Позднее я встретил супругов Закариадзе в львовском аэропорту с машиной и мы повезли их в Ужгород на съемки. В долгой дорожной беседе отчего-то мы помянули Великого, Грузина и тут я понял, что все не так просто. В Тбилиси я был гость, и Закариадзе позволял жене соглашаться с гостем. Теперь все было иначе. Я не был больше гостем, и актер дал мне понять, что ничего прекраснее и выше, чем этот сухорукий рябой коротышка-диктатор еще не производила мировая природа. Что он-то и был Великий Грузин. Я должен был заткнуться, но теперь вспоминая Закарпатье, представляю себе, как прошедший мерзость лагерей, а потом обласканный Грузией художник Шухаев учился помалкивать в вожделюбивом Тбилиси. Когда же супругам стало особенно страшно (в 1949 давали «повторный срок»), Шухаев даже написал полотно «И. В. Сталин в Крцанисском ущелье». Напрасно беспокоился Н. Радлов (к тому времени уже, впрочем, сваленный в какую-то общую яму): «иконопись» Шухаева ни в чем не уступала другим шедеврам соцреализма. И вполне соответствовала мысли, высказанной бедным Пастернаком: великая природа породила Великого… Сберечь свою дарованную Господом жизнь такой в сущности недорогой ценой, как еще одна идиотская картина с ущельем, — в этом даже не было особого цинизма. Зато снова удалось выжить, можно было снова растирать краски, учить студентов и пить шампанское. Один из тбилисских друзей художника, пианист и коллекционер произведений искусства Святослав Рихтер вспоминал о том, как Шухаев писал его портрет в Тбилиси:
В. Шухаев. Портрет С. Т. Рихтера. 1951 г.«Шухаев — личность особенная. Один из самых легких людей, встречавшихся мне. Человек с несгибаемым характером. В конце 40-х годов в Тбилиси была у меня чудная жизнь. Мы были очень дружны, все Шухаевы, Василий Иванович и Вера Федоровна, художница Елена Авхледиани и Кето Магалашвили, Куфтины, Нейгаузы, Нина Дорлиак и я. Мне не надо было готовиться к концертам и наше утро с Василием Ивановичем начиналось по-парижски, с бутылками шампанского. Он писал мой портрет, а я позировал почти засыпая. Портрет получился не очень удачным. Василий Иванович сказал с улыбкой: “А вы сами виноваты, так позировали. Я пишу только то, что вижу”. Он никогда не льстил в портретах, так же как в жизни. Он часто говорил “гадости”, делал это очень мило и без злобы (некоторые не понимали и обижались)».

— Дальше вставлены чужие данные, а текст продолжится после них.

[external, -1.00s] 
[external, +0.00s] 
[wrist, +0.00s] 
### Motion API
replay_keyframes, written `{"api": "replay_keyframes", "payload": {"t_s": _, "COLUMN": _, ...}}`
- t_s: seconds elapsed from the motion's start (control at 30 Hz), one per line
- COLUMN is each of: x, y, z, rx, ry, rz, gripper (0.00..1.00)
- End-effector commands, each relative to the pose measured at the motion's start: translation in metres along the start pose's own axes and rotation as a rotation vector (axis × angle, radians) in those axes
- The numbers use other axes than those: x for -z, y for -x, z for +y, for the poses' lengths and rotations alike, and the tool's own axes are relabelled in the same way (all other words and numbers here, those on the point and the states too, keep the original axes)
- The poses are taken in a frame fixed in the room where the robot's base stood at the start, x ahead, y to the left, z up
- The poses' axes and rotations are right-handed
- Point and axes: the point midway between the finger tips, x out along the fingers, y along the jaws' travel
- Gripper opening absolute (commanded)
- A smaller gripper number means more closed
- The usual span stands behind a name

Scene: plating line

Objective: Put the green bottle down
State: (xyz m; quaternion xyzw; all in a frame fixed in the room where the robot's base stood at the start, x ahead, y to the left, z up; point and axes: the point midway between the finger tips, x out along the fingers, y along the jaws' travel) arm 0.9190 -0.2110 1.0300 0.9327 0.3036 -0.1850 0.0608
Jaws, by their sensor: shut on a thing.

В. Шухаев. Автопортрет в желтой куртке. 1965 г.Конечно, утро тбилисской богемы начиналось не слишком «по-парижски», скорее по-тбилисски и по-советски, но образ немолодого умудренного жизнью художника, чуть философа, чуть циника, прошедшего через огонь и воду, — образ этот вполне симпатичен. Он и о смерти любил говорить без горечи и излишней трезвости, старый Василий Шухаев:
«Думаю о своей судьбе, то есть о конце своем, невольно, но постоянно витает этот вопрос. Правда, я к этому как-то легко отношусь, ничуть не беспокоюсь — ну пожил, что-то сделал и все».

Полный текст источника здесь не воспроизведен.